• _Task material_:

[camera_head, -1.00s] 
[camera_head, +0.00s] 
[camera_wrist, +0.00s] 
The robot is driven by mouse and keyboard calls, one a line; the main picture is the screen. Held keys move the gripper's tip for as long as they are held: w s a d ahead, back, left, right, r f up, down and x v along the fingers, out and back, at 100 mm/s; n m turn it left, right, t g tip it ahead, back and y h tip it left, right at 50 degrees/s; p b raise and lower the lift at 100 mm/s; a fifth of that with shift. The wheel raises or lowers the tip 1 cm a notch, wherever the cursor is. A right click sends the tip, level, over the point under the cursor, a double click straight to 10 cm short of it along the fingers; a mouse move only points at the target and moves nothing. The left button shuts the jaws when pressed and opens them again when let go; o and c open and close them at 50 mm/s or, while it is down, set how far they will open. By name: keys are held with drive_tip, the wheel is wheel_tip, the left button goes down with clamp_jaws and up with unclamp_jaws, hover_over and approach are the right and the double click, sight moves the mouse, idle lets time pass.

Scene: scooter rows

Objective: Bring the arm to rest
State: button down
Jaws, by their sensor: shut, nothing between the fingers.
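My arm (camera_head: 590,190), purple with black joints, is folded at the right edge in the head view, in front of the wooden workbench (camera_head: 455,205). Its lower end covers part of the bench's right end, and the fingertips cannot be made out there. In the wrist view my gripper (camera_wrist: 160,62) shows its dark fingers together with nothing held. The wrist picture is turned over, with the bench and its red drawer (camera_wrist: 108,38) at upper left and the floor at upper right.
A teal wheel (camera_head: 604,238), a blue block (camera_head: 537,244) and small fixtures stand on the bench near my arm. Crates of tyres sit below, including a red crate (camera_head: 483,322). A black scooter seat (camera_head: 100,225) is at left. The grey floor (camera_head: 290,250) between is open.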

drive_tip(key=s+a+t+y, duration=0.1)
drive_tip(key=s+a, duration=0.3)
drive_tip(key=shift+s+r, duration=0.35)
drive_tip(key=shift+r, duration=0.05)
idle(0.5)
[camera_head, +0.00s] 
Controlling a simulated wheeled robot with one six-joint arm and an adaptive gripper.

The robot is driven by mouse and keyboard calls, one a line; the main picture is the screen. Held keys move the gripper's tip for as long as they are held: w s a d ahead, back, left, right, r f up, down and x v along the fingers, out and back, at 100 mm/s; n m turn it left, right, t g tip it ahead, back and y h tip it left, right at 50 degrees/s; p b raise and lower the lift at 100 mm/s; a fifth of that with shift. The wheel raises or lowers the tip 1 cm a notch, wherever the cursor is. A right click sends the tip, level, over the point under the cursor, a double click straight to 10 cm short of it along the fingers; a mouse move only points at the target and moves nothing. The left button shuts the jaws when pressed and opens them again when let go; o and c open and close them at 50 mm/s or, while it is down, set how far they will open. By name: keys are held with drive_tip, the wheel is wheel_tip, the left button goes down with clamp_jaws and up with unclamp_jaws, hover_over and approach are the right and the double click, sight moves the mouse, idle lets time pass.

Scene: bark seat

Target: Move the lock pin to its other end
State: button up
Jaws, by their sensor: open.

• _Written exercise_: Extract every line from the one with "Scene: bark seat" down to the final line above, both included, exactly as written.

• _Correct result_:
Scene: bark seat

Target: Move the lock pin to its other end
State: button up
Jaws, by their sensor: open.

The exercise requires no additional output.